(YOUR OBJECTIVE): Report the count of lines that carry the string "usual", and add nothing.

(DATA BLOCK):
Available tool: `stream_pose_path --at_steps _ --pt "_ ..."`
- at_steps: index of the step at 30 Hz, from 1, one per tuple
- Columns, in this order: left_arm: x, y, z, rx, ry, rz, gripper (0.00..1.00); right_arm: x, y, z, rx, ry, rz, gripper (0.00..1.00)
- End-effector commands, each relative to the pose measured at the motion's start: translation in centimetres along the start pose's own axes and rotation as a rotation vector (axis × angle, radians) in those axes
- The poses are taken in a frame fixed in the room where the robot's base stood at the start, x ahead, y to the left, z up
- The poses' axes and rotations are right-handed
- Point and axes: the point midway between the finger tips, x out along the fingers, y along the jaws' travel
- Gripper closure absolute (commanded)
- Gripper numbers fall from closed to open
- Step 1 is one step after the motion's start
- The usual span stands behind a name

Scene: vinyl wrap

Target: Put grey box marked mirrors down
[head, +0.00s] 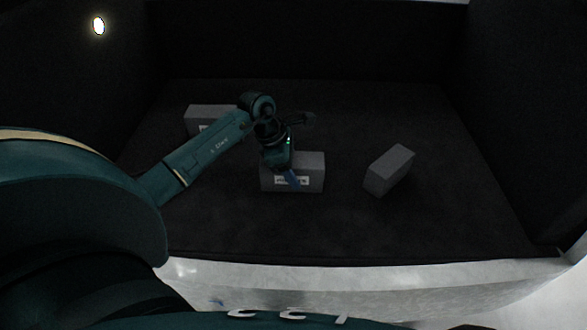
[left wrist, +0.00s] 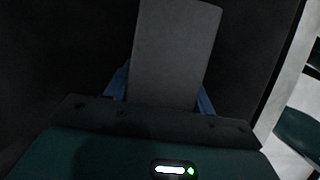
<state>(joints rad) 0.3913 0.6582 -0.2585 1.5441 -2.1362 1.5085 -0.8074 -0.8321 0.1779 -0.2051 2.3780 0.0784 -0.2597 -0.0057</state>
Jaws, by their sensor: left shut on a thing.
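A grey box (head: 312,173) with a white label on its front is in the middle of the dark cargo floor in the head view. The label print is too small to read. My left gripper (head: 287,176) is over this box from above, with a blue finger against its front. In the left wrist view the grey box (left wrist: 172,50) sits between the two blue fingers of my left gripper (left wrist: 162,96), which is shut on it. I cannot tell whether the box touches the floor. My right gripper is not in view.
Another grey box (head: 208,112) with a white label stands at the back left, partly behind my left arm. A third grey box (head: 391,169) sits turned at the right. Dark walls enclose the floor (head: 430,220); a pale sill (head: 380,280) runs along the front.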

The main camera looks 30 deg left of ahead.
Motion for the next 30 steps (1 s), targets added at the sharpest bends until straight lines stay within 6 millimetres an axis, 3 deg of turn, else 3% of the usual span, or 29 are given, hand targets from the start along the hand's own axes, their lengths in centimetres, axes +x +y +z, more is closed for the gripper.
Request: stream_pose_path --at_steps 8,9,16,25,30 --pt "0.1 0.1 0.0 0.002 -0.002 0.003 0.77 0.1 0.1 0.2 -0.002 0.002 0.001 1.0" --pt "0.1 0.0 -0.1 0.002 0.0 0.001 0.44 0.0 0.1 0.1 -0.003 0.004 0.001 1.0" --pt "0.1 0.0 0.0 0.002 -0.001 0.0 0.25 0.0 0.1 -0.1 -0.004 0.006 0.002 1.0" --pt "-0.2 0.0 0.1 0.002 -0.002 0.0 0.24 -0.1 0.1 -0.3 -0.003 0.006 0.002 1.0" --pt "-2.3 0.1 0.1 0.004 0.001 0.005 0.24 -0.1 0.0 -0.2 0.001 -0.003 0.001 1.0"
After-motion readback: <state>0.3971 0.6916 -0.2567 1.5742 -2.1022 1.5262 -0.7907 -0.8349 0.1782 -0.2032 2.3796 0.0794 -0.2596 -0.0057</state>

(WORKED SOLUTION): 2